In the adrenaline-fueled rush of a set-up for their studio review, a team of students pursuing a Master of Science in Design with a concentration in Robotics and Autonomous Systems (MSD-RAS) assemble layer upon layer of ceramic bricks, securing them in place with a satisfying “clink.” And as the model got taller, the stakes got higher. The breakability of ceramic was not far from anybody’s mind.
Clay is one of the world’s oldest building materials: From adobe bricks to terracotta tiles, clay has been used to construct buildings for millennia. Now, advances in computational design and robotic technology have revolutionized the way these bricks are made, and what forms they can take. Made by extruding layers of clay in carefully defined toolpaths, the students 3D printed their designs using six-axis industrial robots, more easily found in a car manufacturing plant than a design school.
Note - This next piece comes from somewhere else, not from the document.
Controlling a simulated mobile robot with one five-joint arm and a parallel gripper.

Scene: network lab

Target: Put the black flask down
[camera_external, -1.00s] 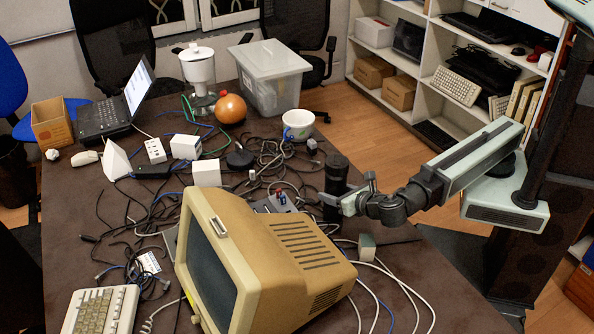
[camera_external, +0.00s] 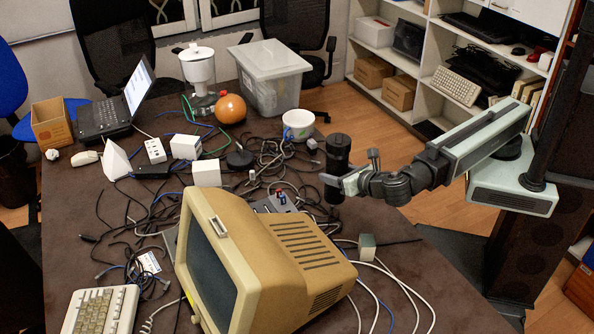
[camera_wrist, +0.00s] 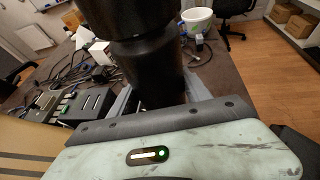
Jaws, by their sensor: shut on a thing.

These fully-integrated and automated robots are housed just a floor below the Plaza Gallery in Meyerson Hall, in the Stuart Weitzman School of Design’s Robotics Lab, which opened in 2019 as part of the Department of Architecture’s Advanced Research and Innovation Lab. They position the School at the forefront of architectural design research that leverages and develops approaches to robotic fabrication. The two-semester MSD-RAS program combines an education in robotics with the tools of artificial intelligence and automated systems, which hold the promise of thoroughly adaptive, sustainable, and intelligent approaches to manufacturing and design.
Robert Stuart-Smith, the program’s director and an assistant professor of architecture, sees the MSD-RAS program in relation to the Fourth Industrial Revolution, a historic shift in manufacturing that began in the last decade or so with the development of technology like artificial intelligence. One simple example of a semi-autonomous robot application, is a sanding robot, which adjusts its position in response to sensor-feedback to maintain a constant amount of pressure that it applies to the part it is finishing.
“Most architecture is still built by Second Industrial Revolution technologies of mass production,” says Stuart-Smith, “where things are only economical if we make them all the same, and produce these same parts at high volumes of production. But with the Fourth Industrial Revolution, we have the capabilities of bespoke production at a scale or volume similar to mass production.” The goal, he says, is to put artisanship back into manufacturing, in a way that’s less expensive and more accessible than ever before, and less wasteful.